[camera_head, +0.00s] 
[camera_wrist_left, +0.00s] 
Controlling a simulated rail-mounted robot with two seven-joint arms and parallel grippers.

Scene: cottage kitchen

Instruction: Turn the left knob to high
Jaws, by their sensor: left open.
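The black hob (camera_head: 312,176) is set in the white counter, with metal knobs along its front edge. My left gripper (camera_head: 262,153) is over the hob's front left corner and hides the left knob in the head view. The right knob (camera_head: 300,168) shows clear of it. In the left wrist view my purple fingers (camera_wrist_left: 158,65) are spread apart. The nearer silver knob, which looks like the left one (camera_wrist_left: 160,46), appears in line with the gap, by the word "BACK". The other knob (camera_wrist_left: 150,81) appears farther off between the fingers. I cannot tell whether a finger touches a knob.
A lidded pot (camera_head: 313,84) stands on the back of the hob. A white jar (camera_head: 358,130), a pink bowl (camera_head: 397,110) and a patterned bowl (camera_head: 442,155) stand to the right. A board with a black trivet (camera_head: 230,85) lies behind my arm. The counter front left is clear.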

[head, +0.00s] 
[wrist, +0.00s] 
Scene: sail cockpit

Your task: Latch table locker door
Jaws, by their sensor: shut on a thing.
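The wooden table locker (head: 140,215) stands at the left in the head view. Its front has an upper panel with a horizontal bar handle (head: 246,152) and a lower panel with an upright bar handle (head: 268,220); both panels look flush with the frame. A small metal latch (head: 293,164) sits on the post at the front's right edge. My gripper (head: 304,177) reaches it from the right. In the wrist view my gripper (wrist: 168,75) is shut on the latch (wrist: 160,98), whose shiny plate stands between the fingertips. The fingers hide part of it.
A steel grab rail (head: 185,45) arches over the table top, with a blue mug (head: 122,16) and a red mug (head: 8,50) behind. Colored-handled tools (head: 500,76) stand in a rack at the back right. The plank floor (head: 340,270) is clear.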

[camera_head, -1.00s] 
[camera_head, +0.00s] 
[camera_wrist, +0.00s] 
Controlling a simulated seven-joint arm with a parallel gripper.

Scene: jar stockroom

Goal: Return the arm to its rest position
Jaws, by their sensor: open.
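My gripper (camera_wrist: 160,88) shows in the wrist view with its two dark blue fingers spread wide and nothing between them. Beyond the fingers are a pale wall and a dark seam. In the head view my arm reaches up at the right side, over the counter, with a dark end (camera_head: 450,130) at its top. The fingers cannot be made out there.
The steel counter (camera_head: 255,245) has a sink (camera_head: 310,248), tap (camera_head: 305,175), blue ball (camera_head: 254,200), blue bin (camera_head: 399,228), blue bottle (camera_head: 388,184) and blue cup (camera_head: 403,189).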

━━━

#### Set problem
Look through the records and gather every line containing "simulated".

#### Exercise solution
Controlling a simulated rail-mounted robot with two seven-joint arms and parallel grippers.
Controlling a simulated seven-joint arm with a parallel gripper.

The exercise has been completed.